**Data**
:::::

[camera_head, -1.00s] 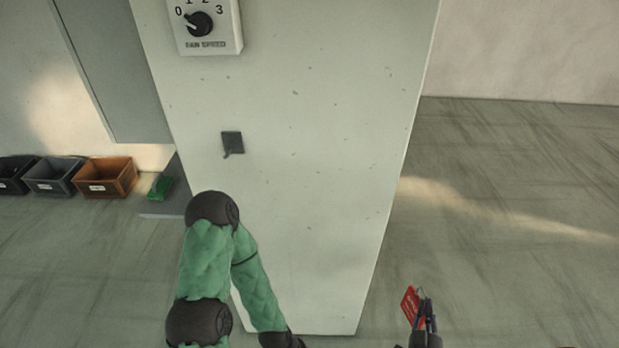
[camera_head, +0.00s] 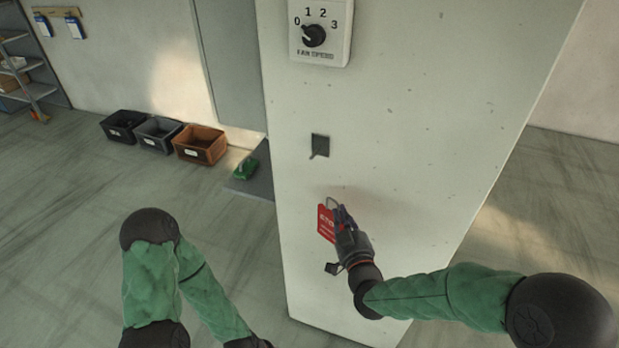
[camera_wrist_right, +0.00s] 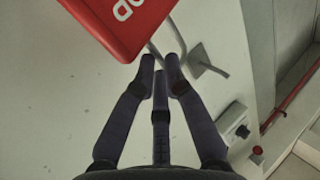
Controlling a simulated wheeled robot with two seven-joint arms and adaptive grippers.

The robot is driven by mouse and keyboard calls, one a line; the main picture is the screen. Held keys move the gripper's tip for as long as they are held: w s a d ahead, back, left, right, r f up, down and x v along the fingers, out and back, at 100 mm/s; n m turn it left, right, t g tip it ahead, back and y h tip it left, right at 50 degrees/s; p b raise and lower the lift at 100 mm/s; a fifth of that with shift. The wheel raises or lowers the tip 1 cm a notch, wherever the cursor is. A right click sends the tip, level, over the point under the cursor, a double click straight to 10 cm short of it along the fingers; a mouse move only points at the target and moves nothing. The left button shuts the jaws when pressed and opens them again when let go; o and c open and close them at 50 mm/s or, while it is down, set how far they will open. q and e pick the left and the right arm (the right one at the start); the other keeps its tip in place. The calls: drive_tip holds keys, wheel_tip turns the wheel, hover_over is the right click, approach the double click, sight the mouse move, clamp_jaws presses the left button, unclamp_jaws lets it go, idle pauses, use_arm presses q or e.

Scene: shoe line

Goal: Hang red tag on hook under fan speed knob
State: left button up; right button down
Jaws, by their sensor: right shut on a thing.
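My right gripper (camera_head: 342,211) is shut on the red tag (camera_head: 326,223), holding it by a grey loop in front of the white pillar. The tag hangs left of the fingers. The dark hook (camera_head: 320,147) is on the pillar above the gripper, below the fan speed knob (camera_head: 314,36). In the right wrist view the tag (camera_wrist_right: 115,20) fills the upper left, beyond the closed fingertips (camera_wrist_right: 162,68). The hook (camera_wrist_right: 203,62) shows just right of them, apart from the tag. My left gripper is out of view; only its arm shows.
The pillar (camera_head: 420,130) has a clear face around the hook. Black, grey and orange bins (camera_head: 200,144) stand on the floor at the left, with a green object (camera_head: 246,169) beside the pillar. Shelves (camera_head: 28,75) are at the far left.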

:::::

**Request**
Set down the material above as is, without any pictures.

**Final result**
[camera_head, -1.00s] 
[camera_head, +0.00s] 
[camera_wrist_right, +0.00s] 
Controlling a simulated wheeled robot with two seven-joint arms and adaptive grippers.

The robot is driven by mouse and keyboard calls, one a line; the main picture is the screen. Held keys move the gripper's tip for as long as they are held: w s a d ahead, back, left, right, r f up, down and x v along the fingers, out and back, at 100 mm/s; n m turn it left, right, t g tip it ahead, back and y h tip it left, right at 50 degrees/s; p b raise and lower the lift at 100 mm/s; a fifth of that with shift. The wheel raises or lowers the tip 1 cm a notch, wherever the cursor is. A right click sends the tip, level, over the point under the cursor, a double click straight to 10 cm short of it along the fingers; a mouse move only points at the target and moves nothing. The left button shuts the jaws when pressed and opens them again when let go; o and c open and close them at 50 mm/s or, while it is down, set how far they will open. q and e pick the left and the right arm (the right one at the start); the other keeps its tip in place. The calls: drive_tip holds keys, wheel_tip turns the wheel, hover_over is the right click, approach the double click, sight the mouse move, clamp_jaws presses the left button, unclamp_jaws lets it go, idle pauses, use_arm presses q or e.

Scene: shoe line

Goal: Hang red tag on hook under fan speed knob
State: left button up; right button down
Jaws, by their sensor: right shut on a thing.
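My right gripper (camera_head: 342,211) is shut on the red tag (camera_head: 326,223), holding it by a grey loop in front of the white pillar. The tag hangs left of the fingers. The dark hook (camera_head: 320,147) is on the pillar above the gripper, below the fan speed knob (camera_head: 314,36). In the right wrist view the tag (camera_wrist_right: 115,20) fills the upper left, beyond the closed fingertips (camera_wrist_right: 162,68). The hook (camera_wrist_right: 203,62) shows just right of them, apart from the tag. My left gripper is out of view; only its arm shows.
The pillar (camera_head: 420,130) has a clear face around the hook. Black, grey and orange bins (camera_head: 200,144) stand on the floor at the left, with a green object (camera_head: 246,169) beside the pillar. Shelves (camera_head: 28,75) are at the far left.

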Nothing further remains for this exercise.